Interior and Exterior Painting

Crisp lines, durable finishes, and proper prep work — paint that lasts more than a season.

2 min read

A good paint job is 80% prep and 20% application. Skip the prep and you’ll be repainting in eighteen months; do it properly and you’ll get a finish that holds up to weather, kids, and time.

  • Surface prep — power-washing, scraping, patching, sanding, caulking, masking
  • Priming where the substrate calls for it (raw wood, stains, glossy surfaces, dramatic color changes)
  • Premium paints matched to the application — interior eggshell or matte, exterior acrylic latex, kitchen/bath specialty enamels
  • Trim and accent work — doors, windows, ceilings, deck rails, soffits and fascia
  • Cabinet and millwork finishing for kitchen and bath updates

Sheen matters more than people realize. Flat hides imperfections but won’t take a wipe down; matte is the modern compromise. Eggshell is the workhorse for living spaces. Satin and semi-gloss go on trim and doors where you need durability. Bath and kitchen surfaces want a mildew-resistant formulation. We’ll walk through what each room is doing and recommend accordingly.

We walk the space with you to confirm color choices and finish levels, then put together a written scope so there are no surprises. Drop cloths and plastic stay up the whole time, we keep the worksite tidy at end-of-day, and we don’t leave until you’ve signed off on the final coat under good light.

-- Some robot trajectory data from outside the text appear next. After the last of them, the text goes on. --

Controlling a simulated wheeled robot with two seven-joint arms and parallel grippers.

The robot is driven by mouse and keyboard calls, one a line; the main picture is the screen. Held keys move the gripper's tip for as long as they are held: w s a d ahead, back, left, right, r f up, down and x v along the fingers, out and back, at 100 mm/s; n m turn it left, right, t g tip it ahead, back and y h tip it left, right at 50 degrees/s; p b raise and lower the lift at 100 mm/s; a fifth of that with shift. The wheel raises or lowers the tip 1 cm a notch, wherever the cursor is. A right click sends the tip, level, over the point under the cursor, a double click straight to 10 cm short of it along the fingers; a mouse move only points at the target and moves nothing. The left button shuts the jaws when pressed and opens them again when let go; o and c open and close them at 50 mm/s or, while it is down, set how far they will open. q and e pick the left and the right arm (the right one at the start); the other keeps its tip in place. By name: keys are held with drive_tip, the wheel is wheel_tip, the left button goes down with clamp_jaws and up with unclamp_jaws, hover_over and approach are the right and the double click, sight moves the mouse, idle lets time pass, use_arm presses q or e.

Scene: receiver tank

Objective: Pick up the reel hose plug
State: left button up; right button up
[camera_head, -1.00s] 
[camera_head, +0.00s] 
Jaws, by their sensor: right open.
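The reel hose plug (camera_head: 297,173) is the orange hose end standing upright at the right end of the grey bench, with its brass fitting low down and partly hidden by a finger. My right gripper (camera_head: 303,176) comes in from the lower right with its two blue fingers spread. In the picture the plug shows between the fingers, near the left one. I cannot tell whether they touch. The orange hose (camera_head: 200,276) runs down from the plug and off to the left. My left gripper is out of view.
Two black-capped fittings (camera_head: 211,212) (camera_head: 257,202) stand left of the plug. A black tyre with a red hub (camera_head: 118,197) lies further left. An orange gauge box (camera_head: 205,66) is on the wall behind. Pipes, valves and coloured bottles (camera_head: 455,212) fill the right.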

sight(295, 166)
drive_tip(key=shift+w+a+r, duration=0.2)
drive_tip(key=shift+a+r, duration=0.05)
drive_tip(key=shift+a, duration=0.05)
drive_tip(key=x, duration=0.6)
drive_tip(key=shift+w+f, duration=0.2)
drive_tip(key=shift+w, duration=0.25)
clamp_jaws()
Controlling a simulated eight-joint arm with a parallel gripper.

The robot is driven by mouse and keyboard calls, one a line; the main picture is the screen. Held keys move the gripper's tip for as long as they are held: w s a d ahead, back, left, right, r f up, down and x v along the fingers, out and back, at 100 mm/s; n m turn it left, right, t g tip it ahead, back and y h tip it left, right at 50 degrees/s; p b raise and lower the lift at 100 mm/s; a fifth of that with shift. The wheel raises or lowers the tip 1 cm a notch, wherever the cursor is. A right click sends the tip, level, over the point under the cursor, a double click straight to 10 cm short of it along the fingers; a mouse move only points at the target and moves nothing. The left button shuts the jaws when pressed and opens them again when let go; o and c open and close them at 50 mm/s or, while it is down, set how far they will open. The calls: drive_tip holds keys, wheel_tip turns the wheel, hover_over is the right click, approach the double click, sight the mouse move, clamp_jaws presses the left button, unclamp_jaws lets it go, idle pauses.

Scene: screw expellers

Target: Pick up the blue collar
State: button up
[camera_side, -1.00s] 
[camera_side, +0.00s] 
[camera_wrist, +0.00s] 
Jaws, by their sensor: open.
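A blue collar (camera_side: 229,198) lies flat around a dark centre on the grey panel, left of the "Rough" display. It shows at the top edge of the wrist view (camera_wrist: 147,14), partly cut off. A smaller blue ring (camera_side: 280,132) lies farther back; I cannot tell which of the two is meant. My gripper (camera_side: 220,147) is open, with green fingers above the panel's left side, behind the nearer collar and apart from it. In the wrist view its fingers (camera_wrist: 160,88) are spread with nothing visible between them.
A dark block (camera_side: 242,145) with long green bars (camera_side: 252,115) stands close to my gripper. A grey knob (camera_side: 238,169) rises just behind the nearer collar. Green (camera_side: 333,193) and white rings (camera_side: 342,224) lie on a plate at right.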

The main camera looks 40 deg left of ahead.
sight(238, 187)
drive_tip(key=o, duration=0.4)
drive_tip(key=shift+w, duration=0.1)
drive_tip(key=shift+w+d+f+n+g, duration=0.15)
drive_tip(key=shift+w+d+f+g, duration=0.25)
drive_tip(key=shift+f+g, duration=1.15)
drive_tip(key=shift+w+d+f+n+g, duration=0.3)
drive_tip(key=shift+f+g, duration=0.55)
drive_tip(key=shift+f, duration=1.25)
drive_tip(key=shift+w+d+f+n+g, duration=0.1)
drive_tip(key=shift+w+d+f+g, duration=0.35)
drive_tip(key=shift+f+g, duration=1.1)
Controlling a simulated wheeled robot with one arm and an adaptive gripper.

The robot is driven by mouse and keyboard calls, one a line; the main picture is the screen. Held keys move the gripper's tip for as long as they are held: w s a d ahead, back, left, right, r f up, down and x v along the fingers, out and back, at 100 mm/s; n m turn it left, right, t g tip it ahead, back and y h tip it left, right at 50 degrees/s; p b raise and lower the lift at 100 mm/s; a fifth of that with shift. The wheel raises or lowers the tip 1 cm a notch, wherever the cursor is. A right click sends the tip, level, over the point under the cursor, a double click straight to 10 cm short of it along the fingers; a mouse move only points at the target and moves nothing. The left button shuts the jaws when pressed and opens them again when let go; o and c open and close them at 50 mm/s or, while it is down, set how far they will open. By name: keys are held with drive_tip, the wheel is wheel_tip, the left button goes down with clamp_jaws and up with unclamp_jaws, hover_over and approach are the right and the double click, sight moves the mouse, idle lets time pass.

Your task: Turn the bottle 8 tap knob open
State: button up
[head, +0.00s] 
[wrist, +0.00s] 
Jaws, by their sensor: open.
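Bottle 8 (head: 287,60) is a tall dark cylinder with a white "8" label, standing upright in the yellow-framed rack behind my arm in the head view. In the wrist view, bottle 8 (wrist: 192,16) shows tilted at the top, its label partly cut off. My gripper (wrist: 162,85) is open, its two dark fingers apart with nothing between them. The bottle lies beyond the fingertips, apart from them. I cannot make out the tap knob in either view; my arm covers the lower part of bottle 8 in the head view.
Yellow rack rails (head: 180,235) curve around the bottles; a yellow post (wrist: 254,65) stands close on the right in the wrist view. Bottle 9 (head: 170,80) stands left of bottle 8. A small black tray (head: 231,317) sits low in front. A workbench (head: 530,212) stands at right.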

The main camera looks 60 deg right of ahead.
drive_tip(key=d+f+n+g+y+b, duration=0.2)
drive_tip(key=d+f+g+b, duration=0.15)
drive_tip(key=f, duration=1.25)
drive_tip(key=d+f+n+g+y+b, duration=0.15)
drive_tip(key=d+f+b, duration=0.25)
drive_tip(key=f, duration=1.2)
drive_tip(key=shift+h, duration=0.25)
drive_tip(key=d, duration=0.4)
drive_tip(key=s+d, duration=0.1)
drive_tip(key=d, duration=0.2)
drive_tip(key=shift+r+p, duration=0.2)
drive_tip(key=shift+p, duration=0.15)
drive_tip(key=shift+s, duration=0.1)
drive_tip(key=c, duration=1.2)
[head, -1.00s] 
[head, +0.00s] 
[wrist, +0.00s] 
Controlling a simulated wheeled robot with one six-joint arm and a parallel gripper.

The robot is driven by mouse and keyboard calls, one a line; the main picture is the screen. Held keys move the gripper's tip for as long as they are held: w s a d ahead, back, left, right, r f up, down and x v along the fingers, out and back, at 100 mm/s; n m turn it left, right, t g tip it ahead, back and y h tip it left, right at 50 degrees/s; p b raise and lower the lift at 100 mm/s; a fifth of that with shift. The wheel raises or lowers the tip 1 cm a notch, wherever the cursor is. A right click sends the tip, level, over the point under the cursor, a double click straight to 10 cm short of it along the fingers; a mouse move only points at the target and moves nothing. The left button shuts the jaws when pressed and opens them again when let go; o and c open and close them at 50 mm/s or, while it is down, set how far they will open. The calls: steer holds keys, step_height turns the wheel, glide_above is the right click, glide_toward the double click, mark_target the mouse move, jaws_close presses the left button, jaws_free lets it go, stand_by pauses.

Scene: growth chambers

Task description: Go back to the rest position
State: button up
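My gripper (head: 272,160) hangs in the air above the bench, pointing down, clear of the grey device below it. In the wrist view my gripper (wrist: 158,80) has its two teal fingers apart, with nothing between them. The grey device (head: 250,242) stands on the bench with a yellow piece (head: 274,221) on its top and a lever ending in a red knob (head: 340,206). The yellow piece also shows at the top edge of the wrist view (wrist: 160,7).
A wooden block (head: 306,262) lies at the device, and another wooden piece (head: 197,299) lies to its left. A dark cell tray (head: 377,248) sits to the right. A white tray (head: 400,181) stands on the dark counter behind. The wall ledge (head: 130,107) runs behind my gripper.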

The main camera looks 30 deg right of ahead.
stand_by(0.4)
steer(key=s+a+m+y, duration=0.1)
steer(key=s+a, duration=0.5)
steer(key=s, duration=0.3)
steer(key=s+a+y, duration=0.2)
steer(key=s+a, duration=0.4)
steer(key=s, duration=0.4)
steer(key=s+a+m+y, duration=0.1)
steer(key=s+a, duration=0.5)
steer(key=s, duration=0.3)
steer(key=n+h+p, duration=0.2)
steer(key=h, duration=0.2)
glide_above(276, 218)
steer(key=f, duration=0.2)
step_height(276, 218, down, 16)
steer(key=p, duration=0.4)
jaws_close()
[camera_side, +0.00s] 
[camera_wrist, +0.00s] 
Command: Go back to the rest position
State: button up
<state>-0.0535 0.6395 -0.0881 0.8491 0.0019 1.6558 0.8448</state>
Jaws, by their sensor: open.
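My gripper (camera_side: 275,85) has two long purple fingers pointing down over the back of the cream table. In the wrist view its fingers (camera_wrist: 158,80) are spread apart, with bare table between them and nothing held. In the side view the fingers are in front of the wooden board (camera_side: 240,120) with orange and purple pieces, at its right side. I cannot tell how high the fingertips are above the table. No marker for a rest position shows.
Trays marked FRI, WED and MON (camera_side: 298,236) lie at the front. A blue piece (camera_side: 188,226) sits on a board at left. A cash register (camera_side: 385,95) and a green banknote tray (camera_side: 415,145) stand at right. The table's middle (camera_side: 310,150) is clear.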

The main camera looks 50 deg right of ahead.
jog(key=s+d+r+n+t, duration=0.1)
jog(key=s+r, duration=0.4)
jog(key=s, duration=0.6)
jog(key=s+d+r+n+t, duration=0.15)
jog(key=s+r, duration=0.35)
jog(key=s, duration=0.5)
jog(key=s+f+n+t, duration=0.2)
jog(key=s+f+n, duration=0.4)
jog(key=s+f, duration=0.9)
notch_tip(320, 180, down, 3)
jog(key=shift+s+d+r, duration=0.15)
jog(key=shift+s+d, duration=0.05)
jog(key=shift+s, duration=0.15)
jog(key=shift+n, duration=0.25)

For exteriors, we time the work to your siding’s needs and the weather window — most exterior projects in this climate run May through early October. We’ll tell you in advance if a forecast is going to push your start date.

Picking color from a one-inch swatch is the most common cause of paint regret. Light value changes by orientation (north-facing walls read cooler, south-facing read warmer), by time of day, and by adjacent finish color. We’ll order pint-sized samples of finalists and paint a 2×2-foot swatch on the actual wall before committing — it’s $15 of paint that prevents a $3,000 repaint.

Trim color matters as much as wall color. White trim with a cool-leaning wall reads modern and crisp; warm-white trim with an off-white wall reads softer and traditional. A few minutes spent comparing trim and wall samples next to each other in your light is the difference between a finished room that feels intentional and one that feels almost-right.